This paper examines the fight to desegregate white Catholic sisterhoods in the archdiocese of Chicago after World War II. Between 1940 and 1970, Chicago’s black Catholic community experienced dramatic growth as a result of the Great Migration and unprecedented evangelization efforts directed at the city’s rapidly expanding and largely non-Catholic black migrant population. As a result, the numbers of white sisters teaching African-American youth in Chicago increased significantly. So, too, did the number of requests from African-American women and girls seeking to enter white sisterhoods. However, most white congregations remained staunchly opposed to the desegregation of the ranks with many never accepting an African American or having one who remained until death. In the case of the Religious Sisters of Mercy, one of the largest white sisterhoods working in the African-American community in the archdiocese, archival records and oral history indicate that the order never accepted a black candidate from Chicago despite receiving scores of informal and formal requests from white priests and African-American women and girls under their spiritual direction.
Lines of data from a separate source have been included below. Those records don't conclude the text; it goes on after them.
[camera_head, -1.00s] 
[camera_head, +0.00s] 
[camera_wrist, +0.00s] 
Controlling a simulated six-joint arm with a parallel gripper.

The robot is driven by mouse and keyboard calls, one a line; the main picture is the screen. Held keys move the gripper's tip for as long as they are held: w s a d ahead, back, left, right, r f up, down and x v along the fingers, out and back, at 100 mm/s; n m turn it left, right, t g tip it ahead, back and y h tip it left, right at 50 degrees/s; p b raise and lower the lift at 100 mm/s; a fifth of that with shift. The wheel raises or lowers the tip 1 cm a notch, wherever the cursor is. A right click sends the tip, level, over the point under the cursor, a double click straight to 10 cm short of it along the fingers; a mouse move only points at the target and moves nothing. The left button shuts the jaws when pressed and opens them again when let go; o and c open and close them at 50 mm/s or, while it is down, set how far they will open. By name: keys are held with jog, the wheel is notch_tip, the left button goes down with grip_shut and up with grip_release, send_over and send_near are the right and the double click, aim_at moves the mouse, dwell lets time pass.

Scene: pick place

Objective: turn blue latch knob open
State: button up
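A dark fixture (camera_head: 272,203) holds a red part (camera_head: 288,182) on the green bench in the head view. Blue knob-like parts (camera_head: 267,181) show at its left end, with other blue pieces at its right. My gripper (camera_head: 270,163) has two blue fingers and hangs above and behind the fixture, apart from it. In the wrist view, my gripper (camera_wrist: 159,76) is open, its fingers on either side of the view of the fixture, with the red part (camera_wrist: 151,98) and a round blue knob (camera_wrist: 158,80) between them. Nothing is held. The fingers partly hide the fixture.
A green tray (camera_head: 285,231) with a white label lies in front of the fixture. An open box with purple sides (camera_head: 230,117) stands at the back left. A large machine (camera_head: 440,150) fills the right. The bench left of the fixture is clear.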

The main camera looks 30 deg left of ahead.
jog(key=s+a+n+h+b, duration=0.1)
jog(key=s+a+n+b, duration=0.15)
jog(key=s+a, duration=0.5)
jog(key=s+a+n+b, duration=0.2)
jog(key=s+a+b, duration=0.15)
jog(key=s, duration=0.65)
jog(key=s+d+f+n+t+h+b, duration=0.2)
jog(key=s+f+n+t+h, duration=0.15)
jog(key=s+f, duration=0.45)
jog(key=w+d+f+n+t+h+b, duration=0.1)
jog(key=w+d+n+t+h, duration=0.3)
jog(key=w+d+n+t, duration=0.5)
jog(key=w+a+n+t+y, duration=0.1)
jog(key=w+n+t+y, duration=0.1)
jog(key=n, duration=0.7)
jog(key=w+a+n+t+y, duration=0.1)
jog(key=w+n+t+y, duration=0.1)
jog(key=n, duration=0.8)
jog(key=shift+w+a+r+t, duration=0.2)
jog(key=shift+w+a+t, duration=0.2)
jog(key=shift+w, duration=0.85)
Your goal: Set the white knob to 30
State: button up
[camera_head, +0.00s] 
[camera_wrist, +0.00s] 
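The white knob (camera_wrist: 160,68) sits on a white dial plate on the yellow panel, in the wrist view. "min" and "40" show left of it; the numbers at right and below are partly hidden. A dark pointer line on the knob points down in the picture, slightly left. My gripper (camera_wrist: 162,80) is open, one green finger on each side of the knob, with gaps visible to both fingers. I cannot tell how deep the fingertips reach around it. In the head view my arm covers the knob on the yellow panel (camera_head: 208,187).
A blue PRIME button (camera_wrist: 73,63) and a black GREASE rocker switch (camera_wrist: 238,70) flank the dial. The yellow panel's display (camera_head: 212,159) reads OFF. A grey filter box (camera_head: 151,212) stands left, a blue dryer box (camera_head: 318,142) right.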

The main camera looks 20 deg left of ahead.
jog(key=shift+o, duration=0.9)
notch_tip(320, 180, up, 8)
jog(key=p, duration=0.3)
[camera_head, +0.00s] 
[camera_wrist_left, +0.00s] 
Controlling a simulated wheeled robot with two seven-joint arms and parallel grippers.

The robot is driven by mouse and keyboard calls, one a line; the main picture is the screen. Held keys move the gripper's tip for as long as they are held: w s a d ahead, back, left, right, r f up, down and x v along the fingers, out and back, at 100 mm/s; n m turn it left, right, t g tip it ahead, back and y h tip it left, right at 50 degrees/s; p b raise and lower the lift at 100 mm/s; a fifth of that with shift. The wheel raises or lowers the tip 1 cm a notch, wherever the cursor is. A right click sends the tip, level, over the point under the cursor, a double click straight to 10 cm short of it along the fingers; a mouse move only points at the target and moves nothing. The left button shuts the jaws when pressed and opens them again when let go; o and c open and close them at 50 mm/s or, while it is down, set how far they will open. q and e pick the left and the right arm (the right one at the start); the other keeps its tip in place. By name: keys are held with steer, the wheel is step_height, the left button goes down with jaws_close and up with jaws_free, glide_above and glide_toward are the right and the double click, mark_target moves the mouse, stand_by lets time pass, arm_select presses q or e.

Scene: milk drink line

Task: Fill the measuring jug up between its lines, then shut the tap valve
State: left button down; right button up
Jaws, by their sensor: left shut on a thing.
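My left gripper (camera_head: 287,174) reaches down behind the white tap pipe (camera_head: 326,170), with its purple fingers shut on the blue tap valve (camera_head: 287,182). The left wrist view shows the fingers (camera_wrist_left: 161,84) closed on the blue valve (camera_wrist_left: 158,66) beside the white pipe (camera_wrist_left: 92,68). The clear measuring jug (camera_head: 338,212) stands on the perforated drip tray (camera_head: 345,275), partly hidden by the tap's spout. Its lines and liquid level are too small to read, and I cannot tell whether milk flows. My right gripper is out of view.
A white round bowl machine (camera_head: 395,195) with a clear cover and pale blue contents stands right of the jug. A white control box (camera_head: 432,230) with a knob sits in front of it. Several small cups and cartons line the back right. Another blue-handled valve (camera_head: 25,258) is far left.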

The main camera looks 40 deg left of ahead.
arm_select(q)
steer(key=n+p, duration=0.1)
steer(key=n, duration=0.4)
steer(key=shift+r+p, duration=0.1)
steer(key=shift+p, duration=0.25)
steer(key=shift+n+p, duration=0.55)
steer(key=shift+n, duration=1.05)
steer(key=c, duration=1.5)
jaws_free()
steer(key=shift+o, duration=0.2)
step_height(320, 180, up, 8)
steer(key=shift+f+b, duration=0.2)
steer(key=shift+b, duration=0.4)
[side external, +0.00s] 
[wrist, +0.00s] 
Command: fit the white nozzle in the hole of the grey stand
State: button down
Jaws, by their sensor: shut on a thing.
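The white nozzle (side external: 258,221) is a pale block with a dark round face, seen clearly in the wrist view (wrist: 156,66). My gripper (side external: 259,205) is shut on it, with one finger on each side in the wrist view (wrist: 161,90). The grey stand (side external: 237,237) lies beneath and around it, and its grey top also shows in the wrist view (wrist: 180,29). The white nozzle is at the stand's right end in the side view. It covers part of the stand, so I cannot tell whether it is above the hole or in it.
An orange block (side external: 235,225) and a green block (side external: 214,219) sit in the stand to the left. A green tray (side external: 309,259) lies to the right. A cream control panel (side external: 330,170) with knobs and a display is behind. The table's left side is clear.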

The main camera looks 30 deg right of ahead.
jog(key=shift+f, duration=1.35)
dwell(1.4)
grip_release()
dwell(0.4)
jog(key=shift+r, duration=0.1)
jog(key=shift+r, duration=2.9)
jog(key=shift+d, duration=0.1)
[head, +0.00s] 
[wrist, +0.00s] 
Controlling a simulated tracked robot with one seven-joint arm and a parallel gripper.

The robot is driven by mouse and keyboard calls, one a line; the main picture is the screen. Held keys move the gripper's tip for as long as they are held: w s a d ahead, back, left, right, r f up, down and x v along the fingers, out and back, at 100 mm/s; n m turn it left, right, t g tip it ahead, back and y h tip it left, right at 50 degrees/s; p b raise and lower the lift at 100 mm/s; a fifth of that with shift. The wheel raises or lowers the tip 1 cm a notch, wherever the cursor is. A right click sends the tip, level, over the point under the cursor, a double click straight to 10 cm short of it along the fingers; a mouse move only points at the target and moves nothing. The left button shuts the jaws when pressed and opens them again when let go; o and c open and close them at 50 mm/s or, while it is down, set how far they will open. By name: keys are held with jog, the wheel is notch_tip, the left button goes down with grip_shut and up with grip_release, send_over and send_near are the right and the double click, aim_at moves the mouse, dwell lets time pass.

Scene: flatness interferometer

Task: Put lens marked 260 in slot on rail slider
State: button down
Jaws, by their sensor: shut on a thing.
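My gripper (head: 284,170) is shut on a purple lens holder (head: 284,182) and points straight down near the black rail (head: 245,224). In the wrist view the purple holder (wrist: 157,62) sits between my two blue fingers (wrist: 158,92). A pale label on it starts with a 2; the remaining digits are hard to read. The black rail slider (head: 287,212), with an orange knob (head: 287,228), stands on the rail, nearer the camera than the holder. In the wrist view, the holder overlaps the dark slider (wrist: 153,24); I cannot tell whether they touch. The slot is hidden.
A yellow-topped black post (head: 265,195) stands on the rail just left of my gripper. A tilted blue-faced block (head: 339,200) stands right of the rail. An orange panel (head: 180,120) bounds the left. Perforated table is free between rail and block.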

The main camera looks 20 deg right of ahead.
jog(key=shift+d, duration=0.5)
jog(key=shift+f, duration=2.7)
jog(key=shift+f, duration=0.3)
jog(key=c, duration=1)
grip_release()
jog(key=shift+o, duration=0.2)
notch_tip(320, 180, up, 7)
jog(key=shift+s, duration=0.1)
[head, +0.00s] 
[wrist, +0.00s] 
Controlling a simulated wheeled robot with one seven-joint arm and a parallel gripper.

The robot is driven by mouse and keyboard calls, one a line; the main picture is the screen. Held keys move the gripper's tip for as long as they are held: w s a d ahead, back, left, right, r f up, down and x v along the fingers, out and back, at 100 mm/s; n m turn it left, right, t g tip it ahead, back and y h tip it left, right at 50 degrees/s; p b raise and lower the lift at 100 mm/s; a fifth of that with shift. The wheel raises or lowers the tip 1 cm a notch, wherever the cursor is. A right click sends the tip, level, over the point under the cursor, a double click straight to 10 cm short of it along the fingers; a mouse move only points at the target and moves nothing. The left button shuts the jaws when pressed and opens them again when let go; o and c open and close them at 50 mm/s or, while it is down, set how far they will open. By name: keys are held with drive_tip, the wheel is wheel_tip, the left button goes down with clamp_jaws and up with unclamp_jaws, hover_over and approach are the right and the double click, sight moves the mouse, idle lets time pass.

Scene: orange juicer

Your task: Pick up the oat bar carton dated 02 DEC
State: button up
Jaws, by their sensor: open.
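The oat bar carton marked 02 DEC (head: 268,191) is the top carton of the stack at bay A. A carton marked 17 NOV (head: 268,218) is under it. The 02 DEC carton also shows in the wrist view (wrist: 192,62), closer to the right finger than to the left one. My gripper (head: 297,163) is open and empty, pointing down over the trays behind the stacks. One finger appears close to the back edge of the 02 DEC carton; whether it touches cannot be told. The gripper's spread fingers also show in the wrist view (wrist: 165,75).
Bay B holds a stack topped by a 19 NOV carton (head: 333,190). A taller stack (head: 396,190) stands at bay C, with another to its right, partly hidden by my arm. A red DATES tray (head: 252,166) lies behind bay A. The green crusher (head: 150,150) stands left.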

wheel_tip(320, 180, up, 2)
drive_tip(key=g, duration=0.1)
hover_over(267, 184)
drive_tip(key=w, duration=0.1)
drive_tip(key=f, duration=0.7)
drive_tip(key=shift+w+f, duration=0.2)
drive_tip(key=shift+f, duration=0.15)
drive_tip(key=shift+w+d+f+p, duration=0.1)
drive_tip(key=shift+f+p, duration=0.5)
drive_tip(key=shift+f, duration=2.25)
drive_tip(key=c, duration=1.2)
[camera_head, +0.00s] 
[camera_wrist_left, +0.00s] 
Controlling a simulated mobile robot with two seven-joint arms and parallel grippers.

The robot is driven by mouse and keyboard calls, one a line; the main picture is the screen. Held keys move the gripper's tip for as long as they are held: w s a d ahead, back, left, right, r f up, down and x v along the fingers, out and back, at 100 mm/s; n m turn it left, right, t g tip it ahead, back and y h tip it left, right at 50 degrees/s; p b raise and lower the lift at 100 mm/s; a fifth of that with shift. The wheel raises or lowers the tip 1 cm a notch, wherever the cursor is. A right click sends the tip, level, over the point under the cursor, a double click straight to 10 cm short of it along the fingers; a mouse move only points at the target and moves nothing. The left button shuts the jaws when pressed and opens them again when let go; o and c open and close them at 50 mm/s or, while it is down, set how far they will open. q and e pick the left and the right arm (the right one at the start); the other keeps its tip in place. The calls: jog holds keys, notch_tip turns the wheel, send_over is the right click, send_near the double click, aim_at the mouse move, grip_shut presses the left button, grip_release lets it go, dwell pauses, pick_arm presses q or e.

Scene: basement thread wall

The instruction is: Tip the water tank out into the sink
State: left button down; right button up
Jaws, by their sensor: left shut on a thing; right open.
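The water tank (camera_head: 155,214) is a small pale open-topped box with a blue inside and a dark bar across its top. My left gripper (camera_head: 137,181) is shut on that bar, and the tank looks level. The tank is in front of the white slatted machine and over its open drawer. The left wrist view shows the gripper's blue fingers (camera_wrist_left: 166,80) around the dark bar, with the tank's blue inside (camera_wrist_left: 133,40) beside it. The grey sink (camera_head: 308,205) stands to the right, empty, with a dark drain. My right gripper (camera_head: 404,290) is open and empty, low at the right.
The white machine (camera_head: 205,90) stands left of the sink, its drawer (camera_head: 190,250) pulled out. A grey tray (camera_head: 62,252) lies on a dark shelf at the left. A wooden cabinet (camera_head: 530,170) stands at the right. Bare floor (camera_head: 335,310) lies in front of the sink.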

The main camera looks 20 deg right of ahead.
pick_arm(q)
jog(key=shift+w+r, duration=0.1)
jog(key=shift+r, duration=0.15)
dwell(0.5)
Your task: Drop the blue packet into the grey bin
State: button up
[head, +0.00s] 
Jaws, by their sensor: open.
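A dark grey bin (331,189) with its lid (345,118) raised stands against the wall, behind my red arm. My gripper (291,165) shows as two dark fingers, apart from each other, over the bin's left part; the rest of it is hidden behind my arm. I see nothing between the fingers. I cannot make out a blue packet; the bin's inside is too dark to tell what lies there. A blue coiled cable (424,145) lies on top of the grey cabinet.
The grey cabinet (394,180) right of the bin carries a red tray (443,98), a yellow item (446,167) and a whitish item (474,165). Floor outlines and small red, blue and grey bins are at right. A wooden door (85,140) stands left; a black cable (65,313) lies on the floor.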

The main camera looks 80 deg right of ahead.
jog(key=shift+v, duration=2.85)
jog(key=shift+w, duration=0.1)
Drawing upon previously sealed archival records and oral history, this paper explores the extraordinary lengths taken by white general councils and their memberships to keep black women and girls out of their ranks as well as the diverse strategies employed by white priests and African-American candidates to break down these barriers. In the mid-1960s, Chicago became home to the nation’s second largest black Catholic community, and the largest outside of the South. Yet, this increase never translated into a significant number of black members of white sisterhoods ministering in the prominent archdiocese. This paper helps to explain why. In so doing, it unearths a largely overlooked dimension of the post-World War II African-American freedom struggle and massive white resistance to desegregation. This paper also demands a major reassessment of white sisters’ missionary and educational efforts in the African-American community, which have largely been characterized by scholars as benevolent and used as evidence to demonstrate white sisters’ unique and pioneering commitment to racial justice and reform in the Catholic Church and wider American society.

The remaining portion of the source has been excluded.